▶ _INFORMATION SHOWN_
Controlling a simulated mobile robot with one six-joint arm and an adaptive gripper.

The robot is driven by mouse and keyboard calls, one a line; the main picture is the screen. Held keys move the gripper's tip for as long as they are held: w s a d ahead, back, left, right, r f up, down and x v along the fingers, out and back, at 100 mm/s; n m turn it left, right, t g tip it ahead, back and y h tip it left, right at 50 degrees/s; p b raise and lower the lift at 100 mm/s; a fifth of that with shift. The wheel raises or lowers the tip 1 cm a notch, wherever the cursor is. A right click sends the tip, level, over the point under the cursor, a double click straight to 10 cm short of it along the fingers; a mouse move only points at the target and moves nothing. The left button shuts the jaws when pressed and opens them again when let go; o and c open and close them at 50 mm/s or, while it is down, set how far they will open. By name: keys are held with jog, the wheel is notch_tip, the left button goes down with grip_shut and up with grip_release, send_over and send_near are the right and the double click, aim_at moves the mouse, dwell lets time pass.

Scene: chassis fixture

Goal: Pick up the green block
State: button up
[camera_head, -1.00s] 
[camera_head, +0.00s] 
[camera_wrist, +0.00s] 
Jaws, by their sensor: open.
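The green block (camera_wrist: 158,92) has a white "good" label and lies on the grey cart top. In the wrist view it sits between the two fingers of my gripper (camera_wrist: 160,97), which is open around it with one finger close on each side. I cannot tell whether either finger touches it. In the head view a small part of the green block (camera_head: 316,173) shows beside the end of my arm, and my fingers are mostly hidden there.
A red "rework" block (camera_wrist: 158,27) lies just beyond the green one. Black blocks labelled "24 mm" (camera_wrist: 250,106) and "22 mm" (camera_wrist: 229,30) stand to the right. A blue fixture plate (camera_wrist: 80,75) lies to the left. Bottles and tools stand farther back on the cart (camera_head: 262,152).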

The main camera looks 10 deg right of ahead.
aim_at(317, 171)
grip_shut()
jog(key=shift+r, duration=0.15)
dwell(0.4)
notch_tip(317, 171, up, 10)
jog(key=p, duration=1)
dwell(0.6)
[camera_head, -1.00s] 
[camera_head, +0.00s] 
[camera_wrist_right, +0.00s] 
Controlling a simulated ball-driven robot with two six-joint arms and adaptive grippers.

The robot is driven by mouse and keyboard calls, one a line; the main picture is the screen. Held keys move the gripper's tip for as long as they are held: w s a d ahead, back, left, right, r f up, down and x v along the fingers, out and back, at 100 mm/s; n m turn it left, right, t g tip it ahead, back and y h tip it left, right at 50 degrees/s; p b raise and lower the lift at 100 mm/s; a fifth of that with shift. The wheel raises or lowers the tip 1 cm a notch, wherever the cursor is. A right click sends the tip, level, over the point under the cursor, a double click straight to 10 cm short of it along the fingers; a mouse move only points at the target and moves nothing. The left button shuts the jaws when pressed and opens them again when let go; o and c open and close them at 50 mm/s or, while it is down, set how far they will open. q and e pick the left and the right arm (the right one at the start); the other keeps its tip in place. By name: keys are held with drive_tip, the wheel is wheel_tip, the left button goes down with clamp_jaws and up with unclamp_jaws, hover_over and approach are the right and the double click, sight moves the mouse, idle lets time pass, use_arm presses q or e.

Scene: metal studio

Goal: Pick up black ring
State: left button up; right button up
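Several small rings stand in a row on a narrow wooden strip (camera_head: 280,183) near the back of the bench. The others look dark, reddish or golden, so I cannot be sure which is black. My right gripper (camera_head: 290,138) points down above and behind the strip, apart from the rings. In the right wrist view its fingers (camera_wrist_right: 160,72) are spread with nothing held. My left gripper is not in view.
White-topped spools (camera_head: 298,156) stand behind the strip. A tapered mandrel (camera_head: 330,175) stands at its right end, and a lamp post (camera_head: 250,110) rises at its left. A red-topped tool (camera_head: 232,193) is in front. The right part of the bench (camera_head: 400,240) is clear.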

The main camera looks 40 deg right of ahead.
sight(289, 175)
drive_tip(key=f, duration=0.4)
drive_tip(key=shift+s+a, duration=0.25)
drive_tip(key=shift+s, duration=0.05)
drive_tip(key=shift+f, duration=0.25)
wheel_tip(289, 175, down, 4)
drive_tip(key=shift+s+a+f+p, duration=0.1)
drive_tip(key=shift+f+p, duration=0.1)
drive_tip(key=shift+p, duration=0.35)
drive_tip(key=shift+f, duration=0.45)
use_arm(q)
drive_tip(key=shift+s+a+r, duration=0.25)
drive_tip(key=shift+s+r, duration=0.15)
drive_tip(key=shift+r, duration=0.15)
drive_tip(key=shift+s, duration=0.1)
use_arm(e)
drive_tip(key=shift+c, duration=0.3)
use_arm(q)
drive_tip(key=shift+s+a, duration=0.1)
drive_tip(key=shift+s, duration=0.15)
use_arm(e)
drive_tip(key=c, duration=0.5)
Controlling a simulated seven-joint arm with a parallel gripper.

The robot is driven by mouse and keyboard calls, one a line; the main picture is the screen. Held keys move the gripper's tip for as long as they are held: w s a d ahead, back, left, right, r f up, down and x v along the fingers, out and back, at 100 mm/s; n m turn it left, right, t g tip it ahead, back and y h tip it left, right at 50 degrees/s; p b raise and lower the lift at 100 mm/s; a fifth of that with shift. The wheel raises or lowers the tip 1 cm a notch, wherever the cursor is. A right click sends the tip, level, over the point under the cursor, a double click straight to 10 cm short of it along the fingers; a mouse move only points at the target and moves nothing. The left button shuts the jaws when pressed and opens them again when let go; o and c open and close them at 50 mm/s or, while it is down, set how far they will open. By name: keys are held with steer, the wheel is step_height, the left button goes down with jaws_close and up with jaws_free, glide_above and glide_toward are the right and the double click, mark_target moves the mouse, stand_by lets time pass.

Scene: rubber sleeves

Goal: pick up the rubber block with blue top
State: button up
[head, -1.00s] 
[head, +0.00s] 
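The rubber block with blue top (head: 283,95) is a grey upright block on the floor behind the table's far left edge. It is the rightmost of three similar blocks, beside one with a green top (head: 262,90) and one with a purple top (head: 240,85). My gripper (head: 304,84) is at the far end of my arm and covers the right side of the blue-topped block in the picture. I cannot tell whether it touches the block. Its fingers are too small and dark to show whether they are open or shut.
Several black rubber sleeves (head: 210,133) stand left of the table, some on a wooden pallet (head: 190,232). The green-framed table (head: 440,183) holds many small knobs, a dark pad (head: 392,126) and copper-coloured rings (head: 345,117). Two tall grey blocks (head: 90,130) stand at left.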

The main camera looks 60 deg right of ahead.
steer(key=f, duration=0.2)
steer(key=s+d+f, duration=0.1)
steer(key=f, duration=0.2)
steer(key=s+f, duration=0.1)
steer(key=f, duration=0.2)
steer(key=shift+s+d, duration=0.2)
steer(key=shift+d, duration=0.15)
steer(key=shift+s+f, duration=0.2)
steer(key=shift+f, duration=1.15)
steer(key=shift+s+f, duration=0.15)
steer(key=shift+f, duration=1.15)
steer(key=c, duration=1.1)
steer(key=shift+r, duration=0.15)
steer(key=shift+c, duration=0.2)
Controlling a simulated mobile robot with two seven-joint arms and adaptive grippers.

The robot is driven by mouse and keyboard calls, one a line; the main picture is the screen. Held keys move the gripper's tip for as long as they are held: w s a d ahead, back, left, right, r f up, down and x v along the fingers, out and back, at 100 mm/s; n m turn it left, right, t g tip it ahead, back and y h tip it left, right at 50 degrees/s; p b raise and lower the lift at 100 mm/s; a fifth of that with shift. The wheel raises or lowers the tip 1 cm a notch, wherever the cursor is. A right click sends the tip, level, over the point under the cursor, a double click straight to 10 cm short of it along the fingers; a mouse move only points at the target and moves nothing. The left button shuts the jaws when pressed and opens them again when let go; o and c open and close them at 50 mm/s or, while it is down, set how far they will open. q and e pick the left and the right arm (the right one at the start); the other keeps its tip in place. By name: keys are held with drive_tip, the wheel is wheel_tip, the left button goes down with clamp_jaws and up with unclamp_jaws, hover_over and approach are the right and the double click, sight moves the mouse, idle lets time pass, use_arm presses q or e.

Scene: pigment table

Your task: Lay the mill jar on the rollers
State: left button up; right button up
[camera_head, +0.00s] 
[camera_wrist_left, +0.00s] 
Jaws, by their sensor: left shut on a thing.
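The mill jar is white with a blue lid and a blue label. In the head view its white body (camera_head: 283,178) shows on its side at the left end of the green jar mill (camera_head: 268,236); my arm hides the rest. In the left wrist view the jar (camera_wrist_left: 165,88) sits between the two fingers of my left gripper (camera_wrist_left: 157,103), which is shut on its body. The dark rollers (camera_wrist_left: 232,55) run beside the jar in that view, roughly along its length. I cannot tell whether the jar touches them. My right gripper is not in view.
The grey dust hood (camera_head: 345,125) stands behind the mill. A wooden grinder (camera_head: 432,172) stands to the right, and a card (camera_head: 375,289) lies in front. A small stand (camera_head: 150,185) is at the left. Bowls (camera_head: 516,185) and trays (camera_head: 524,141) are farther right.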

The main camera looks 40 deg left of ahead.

▶ _PROBLEM TO WORK ON_
In the material above, how many lines hold the word "Scene"? Say only the number.

▶ _RESPONSE TO THIS EXERCISE_
4